Any group of Contracting States, which has provided by a special agreement that a European patent granted for those States has a unitary character throughout their territories, may provide that a European patent may only be granted jointly in respect of all those States.

Article 142(2) of Part IX states:-

Where any group of Contracting States has availed itself of the authorization given in paragraph 1, the provisions of this Part shall apply.

As the Contracting States to the unitary patent have not provided that a European patent may only be granted jointly in respect of those states, they have not availed themselves of the authorisation of paragraph 1, and so it appears Part IX does not apply. As Part IX governs the EPOs role in such special agreements this is a problem.

Accordingly, can the EPO do anything in respect of the unitary patent? It seems the EPC says no, but the regulation is ordering the contracting states to tell the EPO to get on and administer the system.  

All views are welcome.

Tuesday, 25 June 2013

An economic digression - Are the provisions of the UPC compatible with the internal market

The UPC states at s. 24 that Union law shall be a source of law and yet, in its infringement provisions, there appears to be a fundamental inconsistency with the functioning of the internal market which is a core feature of the European Union.

The law of several (all?) Member States concerning indirect infringement provides that there is a double requirement for infringement. Firstly the supply of means relating to an essential element of a patented invention has to be within the national jurisdiction: and secondly the means are supplied to put the invention into effect in that national jurisdiction.

So, a manufacturer who makes and supplies in a country, a product constituting means relating to an essential element of an invention and destined for incorporation into a patented article in that country, will infringe a patent in that country.
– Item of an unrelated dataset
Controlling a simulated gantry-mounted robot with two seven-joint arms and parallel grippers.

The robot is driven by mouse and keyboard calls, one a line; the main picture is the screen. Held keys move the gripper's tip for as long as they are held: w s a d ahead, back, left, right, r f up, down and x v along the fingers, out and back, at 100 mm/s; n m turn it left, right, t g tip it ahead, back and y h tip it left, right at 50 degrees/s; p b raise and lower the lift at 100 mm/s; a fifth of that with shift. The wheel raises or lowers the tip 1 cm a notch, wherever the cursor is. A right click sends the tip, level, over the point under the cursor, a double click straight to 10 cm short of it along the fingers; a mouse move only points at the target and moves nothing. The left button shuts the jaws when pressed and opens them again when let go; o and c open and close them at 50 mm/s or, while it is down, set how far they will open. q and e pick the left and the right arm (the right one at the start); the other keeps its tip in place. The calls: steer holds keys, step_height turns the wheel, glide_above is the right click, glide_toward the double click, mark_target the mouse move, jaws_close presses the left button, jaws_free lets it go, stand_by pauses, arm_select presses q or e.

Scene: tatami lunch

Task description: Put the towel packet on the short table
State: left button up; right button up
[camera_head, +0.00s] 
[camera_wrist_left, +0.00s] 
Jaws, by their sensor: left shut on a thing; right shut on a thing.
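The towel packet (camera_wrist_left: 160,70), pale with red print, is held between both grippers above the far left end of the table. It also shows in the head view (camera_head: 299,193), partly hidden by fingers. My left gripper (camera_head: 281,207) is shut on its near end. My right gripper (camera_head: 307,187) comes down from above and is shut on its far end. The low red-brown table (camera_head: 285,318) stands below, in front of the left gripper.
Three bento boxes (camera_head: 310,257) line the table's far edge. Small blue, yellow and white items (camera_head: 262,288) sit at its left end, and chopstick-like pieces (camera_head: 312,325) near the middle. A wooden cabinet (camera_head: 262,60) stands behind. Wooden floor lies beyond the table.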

If the product is  destined for incorporation into a patented article in another country then there is no indirect infringement (not here considering aspects such as joint purpose, that might lead to a finding of direct infringement).

Section 26(1) UPC states (emphasis added):-
A patent shall confer on its proprietor the right to prevent any third party not having the proprietor's consent from supplying or offering to supply, within the territory of the Contracting Member States in which that patent has effect, any person other than a party entitled to exploit the patented invention, with means, relating to an essential element of that invention, for putting it into effect therein, when the third party knows, or should have known, that those means are suitable and intended for putting that invention into effect.
This in effect extends the territorial effect of each national part of a "bundle" patent and of the unitary patent to sale in one Contracting Member State of "means, relating to an essential element..." for putting the invention into effect in another Contracting Member State.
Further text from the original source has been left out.